* Objective: From the material below, list every line containing "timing".

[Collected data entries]
— START —

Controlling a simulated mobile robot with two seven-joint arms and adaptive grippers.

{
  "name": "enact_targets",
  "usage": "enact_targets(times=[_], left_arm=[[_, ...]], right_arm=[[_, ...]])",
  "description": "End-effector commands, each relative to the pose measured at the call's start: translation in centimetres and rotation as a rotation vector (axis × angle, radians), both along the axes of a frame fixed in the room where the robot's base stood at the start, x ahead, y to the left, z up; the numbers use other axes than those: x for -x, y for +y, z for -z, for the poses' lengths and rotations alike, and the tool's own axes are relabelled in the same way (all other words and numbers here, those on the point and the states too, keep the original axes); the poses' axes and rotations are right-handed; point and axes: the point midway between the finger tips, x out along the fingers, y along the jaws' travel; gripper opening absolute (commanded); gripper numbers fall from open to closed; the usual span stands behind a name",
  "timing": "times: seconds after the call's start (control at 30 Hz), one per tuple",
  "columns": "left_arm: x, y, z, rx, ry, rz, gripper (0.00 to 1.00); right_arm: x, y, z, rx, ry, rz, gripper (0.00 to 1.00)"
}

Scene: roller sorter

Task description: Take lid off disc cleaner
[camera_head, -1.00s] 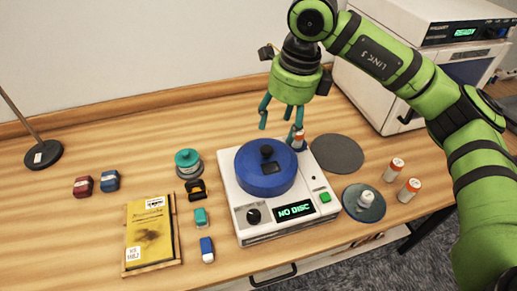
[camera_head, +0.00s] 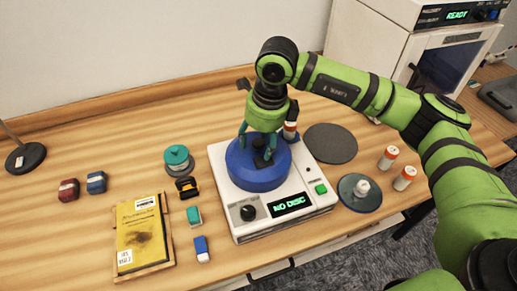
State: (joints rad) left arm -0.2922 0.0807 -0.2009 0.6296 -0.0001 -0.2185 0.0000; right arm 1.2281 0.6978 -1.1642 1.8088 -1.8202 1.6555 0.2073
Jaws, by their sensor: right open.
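The disc cleaner (camera_head: 237,224) is a white box on the wooden table with a black dial, a green button and a display reading "NO DISC". Its round blue lid (camera_head: 258,180) sits on top, with a dark knob (camera_head: 262,158) at the centre. My right gripper (camera_head: 259,152) is over the lid, pointing down, its teal fingers open around the knob. Whether the fingers touch the knob cannot be told. My left gripper does not show.
A dark grey round mat (camera_head: 331,143) lies behind right of the cleaner. A dark disc (camera_head: 352,199) with a white piece, and orange-white bottles (camera_head: 404,178), stand right. A yellow book (camera_head: 141,236), small blocks (camera_head: 202,249) and a teal-topped container (camera_head: 178,160) lie left.

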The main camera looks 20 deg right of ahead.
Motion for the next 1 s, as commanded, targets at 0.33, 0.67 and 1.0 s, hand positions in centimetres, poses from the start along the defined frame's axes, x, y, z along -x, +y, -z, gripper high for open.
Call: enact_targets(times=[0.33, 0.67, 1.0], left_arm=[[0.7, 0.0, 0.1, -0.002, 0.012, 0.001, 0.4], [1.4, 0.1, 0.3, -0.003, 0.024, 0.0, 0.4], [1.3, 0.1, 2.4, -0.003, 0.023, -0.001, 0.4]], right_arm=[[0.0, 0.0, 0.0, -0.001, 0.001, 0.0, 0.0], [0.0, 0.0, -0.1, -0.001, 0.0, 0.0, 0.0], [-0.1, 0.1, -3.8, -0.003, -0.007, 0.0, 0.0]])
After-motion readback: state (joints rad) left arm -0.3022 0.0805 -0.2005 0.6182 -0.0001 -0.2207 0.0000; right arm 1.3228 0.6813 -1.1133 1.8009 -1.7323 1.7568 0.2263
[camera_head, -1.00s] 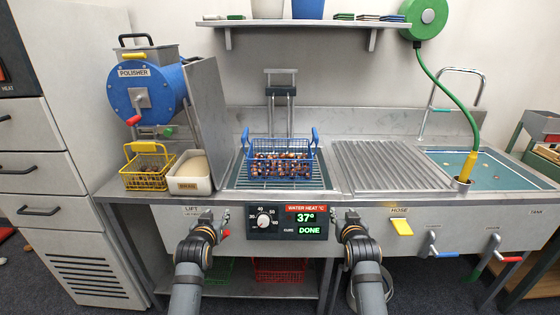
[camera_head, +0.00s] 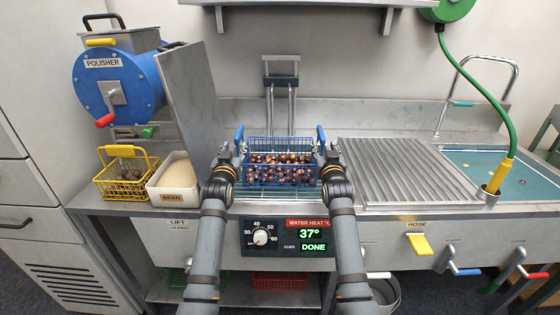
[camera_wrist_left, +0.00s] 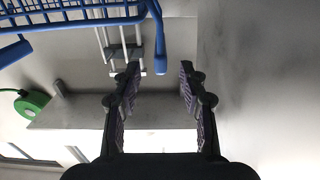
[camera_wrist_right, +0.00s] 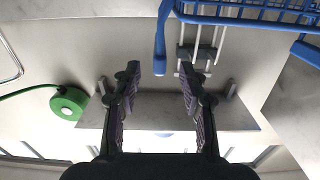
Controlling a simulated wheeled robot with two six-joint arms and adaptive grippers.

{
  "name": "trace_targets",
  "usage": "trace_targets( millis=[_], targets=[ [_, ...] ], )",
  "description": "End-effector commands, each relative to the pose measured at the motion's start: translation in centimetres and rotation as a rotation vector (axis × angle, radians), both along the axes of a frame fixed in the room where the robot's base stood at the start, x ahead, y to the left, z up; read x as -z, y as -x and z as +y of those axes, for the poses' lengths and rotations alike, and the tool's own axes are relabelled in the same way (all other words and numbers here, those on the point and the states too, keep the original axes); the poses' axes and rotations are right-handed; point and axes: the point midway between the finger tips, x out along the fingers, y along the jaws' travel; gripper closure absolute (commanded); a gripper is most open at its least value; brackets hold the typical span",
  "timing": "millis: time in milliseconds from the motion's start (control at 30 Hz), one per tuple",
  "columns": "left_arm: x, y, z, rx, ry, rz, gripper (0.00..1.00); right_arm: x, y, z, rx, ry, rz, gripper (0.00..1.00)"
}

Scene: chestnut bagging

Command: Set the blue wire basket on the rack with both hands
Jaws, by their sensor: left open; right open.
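The blue wire basket (camera_head: 280,143), filled with chestnuts (camera_head: 280,170), sits upright on a wire grid behind the water heat panel. Its raised handles are on the left (camera_head: 239,134) and right (camera_head: 321,136). My left gripper (camera_head: 228,155) is open beside the left handle; in the left wrist view that handle (camera_wrist_left: 159,45) reaches down between the fingertips. My right gripper (camera_head: 329,155) is open beside the right handle, which shows between its fingertips in the right wrist view (camera_wrist_right: 161,45). Neither gripper is closed on a handle. A ribbed metal rack (camera_head: 395,168) lies empty right of the basket.
Left stand a yellow basket (camera_head: 124,178), a bran box (camera_head: 176,182), the blue polisher (camera_head: 115,88) and an upright metal panel (camera_head: 188,98). Lift posts (camera_head: 280,100) rise behind the basket. The tank with green hose (camera_head: 490,92) is right of the rack.

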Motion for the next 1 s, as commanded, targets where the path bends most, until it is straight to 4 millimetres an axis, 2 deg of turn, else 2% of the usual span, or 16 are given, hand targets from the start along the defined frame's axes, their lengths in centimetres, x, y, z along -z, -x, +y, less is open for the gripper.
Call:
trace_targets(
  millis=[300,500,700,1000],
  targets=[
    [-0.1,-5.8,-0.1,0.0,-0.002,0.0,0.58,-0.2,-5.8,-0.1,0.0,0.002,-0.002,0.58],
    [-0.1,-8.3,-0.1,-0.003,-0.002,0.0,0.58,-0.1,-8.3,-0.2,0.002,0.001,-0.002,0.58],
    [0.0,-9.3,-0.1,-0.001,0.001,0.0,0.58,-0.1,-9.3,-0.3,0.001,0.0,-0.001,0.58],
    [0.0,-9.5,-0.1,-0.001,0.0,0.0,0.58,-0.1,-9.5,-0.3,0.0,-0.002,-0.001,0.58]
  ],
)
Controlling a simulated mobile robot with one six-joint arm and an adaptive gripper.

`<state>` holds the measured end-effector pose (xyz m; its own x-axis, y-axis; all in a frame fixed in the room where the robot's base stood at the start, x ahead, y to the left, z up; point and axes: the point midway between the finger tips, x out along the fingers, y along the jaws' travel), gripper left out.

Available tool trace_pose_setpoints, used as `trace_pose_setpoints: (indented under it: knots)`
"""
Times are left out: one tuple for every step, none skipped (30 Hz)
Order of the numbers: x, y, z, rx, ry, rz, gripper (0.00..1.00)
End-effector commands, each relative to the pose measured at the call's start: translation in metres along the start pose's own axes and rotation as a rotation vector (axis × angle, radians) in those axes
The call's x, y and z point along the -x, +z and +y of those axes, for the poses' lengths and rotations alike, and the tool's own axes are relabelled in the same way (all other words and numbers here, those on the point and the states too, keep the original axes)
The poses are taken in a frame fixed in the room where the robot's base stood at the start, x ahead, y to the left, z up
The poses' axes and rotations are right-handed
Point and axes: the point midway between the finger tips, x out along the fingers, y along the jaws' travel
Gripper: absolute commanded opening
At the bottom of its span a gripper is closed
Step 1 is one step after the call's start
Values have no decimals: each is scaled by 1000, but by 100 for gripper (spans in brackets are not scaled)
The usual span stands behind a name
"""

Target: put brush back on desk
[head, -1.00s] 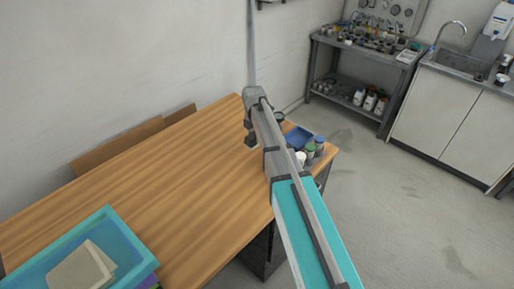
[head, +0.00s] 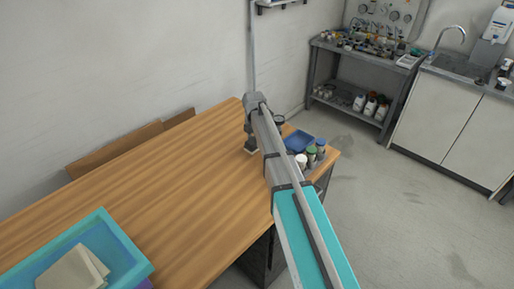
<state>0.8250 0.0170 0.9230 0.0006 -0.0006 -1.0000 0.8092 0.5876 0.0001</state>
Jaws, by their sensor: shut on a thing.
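The wooden desk (head: 150,190) runs along the wall through the left and middle of the head view. My gripper (head: 250,148) points down over the far right part of the desk, close to its surface. It is shut on a small, mostly hidden thing, taken to be the brush; only a pale bit (head: 252,151) shows under the fingers. Its shape cannot be made out, nor whether it touches the desk. My arm hides part of the desk's right end.
A blue tray (head: 298,141) and several small bottles (head: 312,156) stand at the desk's right end, beside my arm. A teal bin (head: 135,262) holding pale blocks is at the front left. The desk's middle is clear. A workbench (head: 345,75) and sink stand beyond.

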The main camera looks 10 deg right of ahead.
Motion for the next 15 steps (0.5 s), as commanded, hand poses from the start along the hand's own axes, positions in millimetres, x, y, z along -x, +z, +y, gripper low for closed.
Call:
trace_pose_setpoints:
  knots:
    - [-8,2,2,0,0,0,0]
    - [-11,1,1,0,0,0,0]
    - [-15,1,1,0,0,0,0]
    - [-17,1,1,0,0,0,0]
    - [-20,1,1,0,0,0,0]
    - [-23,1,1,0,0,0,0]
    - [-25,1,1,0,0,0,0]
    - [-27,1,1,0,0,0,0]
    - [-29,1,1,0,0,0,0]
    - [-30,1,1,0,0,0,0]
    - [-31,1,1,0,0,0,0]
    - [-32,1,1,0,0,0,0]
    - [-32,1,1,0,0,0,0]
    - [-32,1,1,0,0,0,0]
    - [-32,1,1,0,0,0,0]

— END —

* Complete response:
  "timing": "times: seconds after the call's start (control at 30 Hz), one per tuple",
  "timing": "millis: time in milliseconds from the motion's start (control at 30 Hz), one per tuple",

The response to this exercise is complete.